**Given task**. Every record must be written out once more, with nothing added or omitted.

**Provided entries**.
▬▬▬

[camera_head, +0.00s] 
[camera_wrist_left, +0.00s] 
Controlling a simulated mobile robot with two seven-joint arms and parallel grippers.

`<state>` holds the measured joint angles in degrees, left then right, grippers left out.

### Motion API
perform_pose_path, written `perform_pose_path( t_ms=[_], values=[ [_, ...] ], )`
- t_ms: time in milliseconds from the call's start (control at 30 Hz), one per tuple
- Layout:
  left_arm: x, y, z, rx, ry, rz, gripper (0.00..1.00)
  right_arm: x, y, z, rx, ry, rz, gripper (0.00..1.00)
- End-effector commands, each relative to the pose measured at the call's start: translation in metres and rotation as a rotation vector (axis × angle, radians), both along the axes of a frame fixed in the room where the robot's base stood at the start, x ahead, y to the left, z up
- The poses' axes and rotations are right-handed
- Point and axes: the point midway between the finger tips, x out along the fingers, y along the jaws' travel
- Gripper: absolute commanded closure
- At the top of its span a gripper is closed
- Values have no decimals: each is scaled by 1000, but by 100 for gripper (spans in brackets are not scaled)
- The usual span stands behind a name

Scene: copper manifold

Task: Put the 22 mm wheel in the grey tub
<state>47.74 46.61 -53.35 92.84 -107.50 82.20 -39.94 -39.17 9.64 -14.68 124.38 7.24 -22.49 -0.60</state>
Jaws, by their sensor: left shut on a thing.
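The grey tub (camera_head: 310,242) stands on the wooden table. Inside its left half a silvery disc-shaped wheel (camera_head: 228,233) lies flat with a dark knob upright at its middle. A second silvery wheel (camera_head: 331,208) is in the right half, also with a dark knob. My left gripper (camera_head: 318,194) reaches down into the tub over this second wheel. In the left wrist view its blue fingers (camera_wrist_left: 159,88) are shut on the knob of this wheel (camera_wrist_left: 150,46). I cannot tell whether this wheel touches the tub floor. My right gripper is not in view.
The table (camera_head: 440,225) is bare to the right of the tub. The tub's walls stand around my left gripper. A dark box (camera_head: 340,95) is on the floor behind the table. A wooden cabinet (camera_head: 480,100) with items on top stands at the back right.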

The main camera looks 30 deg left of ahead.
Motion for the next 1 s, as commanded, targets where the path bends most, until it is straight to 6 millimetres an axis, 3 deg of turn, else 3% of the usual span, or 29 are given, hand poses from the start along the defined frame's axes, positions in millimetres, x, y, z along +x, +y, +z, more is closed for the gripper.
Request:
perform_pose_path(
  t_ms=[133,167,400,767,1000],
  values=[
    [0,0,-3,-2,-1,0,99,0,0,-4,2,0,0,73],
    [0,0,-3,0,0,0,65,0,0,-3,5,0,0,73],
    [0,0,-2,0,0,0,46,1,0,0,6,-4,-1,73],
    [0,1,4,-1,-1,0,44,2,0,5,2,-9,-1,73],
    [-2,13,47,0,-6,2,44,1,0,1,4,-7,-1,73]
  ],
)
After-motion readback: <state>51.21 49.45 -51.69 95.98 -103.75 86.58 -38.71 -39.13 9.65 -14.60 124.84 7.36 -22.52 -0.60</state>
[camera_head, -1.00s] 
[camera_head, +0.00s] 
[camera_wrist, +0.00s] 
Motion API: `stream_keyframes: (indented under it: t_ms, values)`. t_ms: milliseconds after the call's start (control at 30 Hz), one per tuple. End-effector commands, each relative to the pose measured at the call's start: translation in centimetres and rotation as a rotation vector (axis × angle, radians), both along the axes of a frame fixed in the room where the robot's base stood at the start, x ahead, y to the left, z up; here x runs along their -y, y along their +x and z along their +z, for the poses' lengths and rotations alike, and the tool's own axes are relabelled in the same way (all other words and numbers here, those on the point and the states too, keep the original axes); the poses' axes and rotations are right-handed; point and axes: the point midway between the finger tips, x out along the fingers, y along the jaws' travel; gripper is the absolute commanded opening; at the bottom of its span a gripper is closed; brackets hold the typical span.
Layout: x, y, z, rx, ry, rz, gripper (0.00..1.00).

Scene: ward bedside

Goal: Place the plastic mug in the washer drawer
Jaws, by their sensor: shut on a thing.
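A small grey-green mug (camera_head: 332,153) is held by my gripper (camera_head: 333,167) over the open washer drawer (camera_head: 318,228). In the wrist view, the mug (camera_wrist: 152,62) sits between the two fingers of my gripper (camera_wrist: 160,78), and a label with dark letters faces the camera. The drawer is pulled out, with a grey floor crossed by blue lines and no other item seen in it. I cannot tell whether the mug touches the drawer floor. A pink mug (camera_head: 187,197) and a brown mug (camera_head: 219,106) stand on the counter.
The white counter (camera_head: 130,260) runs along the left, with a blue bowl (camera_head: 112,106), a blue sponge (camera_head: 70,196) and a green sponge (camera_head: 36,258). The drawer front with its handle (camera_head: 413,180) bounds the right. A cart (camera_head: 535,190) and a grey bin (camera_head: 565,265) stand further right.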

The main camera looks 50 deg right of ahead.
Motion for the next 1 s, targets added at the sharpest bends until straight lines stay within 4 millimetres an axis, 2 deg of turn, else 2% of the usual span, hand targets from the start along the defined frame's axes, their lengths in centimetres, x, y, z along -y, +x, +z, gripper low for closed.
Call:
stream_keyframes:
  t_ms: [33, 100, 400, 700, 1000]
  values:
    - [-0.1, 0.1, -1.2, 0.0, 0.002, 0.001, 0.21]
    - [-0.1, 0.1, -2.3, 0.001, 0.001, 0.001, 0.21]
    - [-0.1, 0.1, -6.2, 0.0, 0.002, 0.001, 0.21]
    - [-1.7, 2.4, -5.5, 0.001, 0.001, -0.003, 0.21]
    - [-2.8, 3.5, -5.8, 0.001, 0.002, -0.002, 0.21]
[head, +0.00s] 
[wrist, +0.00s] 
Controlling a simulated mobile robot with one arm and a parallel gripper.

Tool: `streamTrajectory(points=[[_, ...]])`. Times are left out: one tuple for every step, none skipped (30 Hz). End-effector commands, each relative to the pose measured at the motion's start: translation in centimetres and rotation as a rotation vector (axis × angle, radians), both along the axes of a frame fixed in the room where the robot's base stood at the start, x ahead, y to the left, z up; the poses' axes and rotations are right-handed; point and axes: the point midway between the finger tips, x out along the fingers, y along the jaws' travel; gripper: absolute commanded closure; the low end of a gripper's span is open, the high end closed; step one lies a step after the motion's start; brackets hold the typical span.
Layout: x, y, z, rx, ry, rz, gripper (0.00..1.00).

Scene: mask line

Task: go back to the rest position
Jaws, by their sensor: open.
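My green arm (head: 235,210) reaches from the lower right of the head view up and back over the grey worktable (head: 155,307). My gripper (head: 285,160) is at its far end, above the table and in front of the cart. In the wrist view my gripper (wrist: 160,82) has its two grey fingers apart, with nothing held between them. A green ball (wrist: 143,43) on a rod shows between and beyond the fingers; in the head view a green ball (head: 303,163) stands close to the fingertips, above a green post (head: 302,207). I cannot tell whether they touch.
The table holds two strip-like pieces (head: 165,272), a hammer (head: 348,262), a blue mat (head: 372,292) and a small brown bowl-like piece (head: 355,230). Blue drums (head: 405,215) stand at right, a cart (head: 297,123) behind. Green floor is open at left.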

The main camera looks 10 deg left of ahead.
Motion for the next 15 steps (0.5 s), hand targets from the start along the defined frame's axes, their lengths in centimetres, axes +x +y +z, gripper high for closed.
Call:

▬▬▬

**Exercise answer**.
[camera_head, +0.00s] 
[camera_wrist_left, +0.00s] 
Controlling a simulated mobile robot with two seven-joint arms and parallel grippers.

`<state>` holds the measured joint angles in degrees, left then right, grippers left out.

### Motion API
perform_pose_path, written `perform_pose_path( t_ms=[_], values=[ [_, ...] ], )`
- t_ms: time in milliseconds from the call's start (control at 30 Hz), one per tuple
- Layout:
  left_arm: x, y, z, rx, ry, rz, gripper (0.00..1.00)
  right_arm: x, y, z, rx, ry, rz, gripper (0.00..1.00)
- End-effector commands, each relative to the pose measured at the call's start: translation in metres and rotation as a rotation vector (axis × angle, radians), both along the axes of a frame fixed in the room where the robot's base stood at the start, x ahead, y to the left, z up
- The poses' axes and rotations are right-handed
- Point and axes: the point midway between the finger tips, x out along the fingers, y along the jaws' travel
- Gripper: absolute commanded closure
- At the top of its span a gripper is closed
- Values have no decimals: each is scaled by 1000, but by 100 for gripper (spans in brackets are not scaled)
- The usual span stands behind a name

Scene: copper manifold

Task: Put the 22 mm wheel in the grey tub
<state>47.74 46.61 -53.35 92.84 -107.50 82.20 -39.94 -39.17 9.64 -14.68 124.38 7.24 -22.49 -0.60</state>
Jaws, by their sensor: left shut on a thing.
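The grey tub (camera_head: 310,242) stands on the wooden table. Inside its left half a silvery disc-shaped wheel (camera_head: 228,233) lies flat with a dark knob upright at its middle. A second silvery wheel (camera_head: 331,208) is in the right half, also with a dark knob. My left gripper (camera_head: 318,194) reaches down into the tub over this second wheel. In the left wrist view its blue fingers (camera_wrist_left: 159,88) are shut on the knob of this wheel (camera_wrist_left: 150,46). I cannot tell whether this wheel touches the tub floor. My right gripper is not in view.
The table (camera_head: 440,225) is bare to the right of the tub. The tub's walls stand around my left gripper. A dark box (camera_head: 340,95) is on the floor behind the table. A wooden cabinet (camera_head: 480,100) with items on top stands at the back right.

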The main camera looks 30 deg left of ahead.
Motion for the next 1 s, as commanded, targets where the path bends most, until it is straight to 6 millimetres an axis, 3 deg of turn, else 3% of the usual span, or 29 are given, hand poses from the start along the defined frame's axes, positions in millimetres, x, y, z along +x, +y, +z, more is closed for the gripper.
Request:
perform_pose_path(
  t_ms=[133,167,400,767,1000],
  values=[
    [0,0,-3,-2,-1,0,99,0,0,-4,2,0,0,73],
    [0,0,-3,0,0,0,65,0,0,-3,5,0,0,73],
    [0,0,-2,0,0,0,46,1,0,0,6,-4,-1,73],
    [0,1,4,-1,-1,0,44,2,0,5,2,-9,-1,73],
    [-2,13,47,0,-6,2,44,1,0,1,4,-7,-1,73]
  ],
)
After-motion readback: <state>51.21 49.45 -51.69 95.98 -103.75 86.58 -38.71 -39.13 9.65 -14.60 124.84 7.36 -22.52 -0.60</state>
[camera_head, -1.00s] 
[camera_head, +0.00s] 
[camera_wrist, +0.00s] 
Motion API: `stream_keyframes: (indented under it: t_ms, values)`. t_ms: milliseconds after the call's start (control at 30 Hz), one per tuple. End-effector commands, each relative to the pose measured at the call's start: translation in centimetres and rotation as a rotation vector (axis × angle, radians), both along the axes of a frame fixed in the room where the robot's base stood at the start, x ahead, y to the left, z up; here x runs along their -y, y along their +x and z along their +z, for the poses' lengths and rotations alike, and the tool's own axes are relabelled in the same way (all other words and numbers here, those on the point and the states too, keep the original axes); the poses' axes and rotations are right-handed; point and axes: the point midway between the finger tips, x out along the fingers, y along the jaws' travel; gripper is the absolute commanded opening; at the bottom of its span a gripper is closed; brackets hold the typical span.
Layout: x, y, z, rx, ry, rz, gripper (0.00..1.00).

Scene: ward bedside

Goal: Place the plastic mug in the washer drawer
Jaws, by their sensor: shut on a thing.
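A small grey-green mug (camera_head: 332,153) is held by my gripper (camera_head: 333,167) over the open washer drawer (camera_head: 318,228). In the wrist view, the mug (camera_wrist: 152,62) sits between the two fingers of my gripper (camera_wrist: 160,78), and a label with dark letters faces the camera. The drawer is pulled out, with a grey floor crossed by blue lines and no other item seen in it. I cannot tell whether the mug touches the drawer floor. A pink mug (camera_head: 187,197) and a brown mug (camera_head: 219,106) stand on the counter.
The white counter (camera_head: 130,260) runs along the left, with a blue bowl (camera_head: 112,106), a blue sponge (camera_head: 70,196) and a green sponge (camera_head: 36,258). The drawer front with its handle (camera_head: 413,180) bounds the right. A cart (camera_head: 535,190) and a grey bin (camera_head: 565,265) stand further right.

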The main camera looks 50 deg right of ahead.
Motion for the next 1 s, targets added at the sharpest bends until straight lines stay within 4 millimetres an axis, 2 deg of turn, else 2% of the usual span, hand targets from the start along the defined frame's axes, their lengths in centimetres, x, y, z along -y, +x, +z, gripper low for closed.
Call:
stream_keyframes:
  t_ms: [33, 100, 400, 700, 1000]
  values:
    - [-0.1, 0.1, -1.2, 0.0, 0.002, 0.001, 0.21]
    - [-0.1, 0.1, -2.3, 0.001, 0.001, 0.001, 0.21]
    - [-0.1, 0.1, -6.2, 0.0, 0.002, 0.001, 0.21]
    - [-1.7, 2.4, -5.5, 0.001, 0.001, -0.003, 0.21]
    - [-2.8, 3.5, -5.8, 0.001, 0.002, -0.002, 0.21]
[head, +0.00s] 
[wrist, +0.00s] 
Controlling a simulated mobile robot with one arm and a parallel gripper.

Tool: `streamTrajectory(points=[[_, ...]])`. Times are left out: one tuple for every step, none skipped (30 Hz). End-effector commands, each relative to the pose measured at the motion's start: translation in centimetres and rotation as a rotation vector (axis × angle, radians), both along the axes of a frame fixed in the room where the robot's base stood at the start, x ahead, y to the left, z up; the poses' axes and rotations are right-handed; point and axes: the point midway between the finger tips, x out along the fingers, y along the jaws' travel; gripper: absolute commanded closure; the low end of a gripper's span is open, the high end closed; step one lies a step after the motion's start; brackets hold the typical span.
Layout: x, y, z, rx, ry, rz, gripper (0.00..1.00).

Scene: mask line

Task: go back to the rest position
Jaws, by their sensor: open.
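My green arm (head: 235,210) reaches from the lower right of the head view up and back over the grey worktable (head: 155,307). My gripper (head: 285,160) is at its far end, above the table and in front of the cart. In the wrist view my gripper (wrist: 160,82) has its two grey fingers apart, with nothing held between them. A green ball (wrist: 143,43) on a rod shows between and beyond the fingers; in the head view a green ball (head: 303,163) stands close to the fingertips, above a green post (head: 302,207). I cannot tell whether they touch.
The table holds two strip-like pieces (head: 165,272), a hammer (head: 348,262), a blue mat (head: 372,292) and a small brown bowl-like piece (head: 355,230). Blue drums (head: 405,215) stand at right, a cart (head: 297,123) behind. Green floor is open at left.

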The main camera looks 10 deg left of ahead.
Motion for the next 15 steps (0.5 s), hand targets from the start along the defined frame's axes, their lengths in centimetres, axes +x +y +z, gripper high for closed.
Call:

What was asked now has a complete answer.